▶ [What you will do]
From the entries below, list each line with "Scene".

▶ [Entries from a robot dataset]
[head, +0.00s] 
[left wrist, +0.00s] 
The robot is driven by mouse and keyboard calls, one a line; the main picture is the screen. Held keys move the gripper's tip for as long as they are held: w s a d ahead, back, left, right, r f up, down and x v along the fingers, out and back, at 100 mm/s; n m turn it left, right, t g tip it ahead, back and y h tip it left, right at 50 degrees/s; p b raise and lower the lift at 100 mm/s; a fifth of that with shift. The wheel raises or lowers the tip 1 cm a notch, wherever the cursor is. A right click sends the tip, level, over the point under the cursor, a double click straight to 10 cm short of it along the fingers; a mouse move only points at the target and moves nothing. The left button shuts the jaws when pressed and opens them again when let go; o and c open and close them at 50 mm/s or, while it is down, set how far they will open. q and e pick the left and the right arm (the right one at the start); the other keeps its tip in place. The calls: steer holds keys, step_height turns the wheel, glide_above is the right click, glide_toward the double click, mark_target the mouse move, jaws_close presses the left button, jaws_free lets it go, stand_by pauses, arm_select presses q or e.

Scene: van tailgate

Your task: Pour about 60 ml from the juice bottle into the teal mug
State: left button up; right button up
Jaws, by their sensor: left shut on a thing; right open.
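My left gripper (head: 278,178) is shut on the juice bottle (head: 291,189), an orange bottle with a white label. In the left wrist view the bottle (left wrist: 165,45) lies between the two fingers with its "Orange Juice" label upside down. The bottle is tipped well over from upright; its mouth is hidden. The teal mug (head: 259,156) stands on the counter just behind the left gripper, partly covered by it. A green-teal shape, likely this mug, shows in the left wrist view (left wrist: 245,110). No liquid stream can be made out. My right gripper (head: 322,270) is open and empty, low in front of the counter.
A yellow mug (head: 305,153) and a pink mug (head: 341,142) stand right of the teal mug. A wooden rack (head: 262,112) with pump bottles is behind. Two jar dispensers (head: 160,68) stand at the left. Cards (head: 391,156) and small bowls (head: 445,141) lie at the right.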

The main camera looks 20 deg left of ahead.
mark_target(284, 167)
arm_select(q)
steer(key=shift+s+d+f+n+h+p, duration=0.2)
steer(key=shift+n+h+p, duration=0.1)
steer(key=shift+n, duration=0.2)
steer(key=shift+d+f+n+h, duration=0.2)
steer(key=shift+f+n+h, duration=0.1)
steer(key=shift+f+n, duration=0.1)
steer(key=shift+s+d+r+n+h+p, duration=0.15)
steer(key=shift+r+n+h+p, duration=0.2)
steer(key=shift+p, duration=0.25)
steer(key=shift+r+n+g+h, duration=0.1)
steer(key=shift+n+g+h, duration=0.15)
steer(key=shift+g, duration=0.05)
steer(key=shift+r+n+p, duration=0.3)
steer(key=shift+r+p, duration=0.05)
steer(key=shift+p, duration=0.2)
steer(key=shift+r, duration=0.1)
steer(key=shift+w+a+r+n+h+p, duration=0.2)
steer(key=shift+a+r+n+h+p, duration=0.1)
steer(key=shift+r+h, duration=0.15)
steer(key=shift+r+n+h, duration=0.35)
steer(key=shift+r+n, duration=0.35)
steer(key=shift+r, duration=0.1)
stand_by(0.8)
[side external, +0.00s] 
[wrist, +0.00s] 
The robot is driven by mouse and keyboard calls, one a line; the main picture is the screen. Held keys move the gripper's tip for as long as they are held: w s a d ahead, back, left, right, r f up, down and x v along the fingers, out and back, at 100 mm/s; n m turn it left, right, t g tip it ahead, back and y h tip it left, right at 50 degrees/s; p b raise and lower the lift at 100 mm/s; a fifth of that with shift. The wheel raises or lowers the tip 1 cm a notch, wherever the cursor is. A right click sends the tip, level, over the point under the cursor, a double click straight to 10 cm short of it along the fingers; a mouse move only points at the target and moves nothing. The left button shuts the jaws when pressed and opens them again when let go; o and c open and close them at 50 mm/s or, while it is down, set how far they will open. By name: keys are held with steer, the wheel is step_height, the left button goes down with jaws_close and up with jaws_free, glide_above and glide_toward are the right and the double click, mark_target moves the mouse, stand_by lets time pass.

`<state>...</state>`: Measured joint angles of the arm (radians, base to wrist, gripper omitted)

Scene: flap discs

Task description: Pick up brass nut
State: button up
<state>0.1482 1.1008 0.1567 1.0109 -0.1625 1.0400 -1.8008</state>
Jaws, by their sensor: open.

▶ [Reply to the exercise]
Scene: van tailgate
Scene: flap discs

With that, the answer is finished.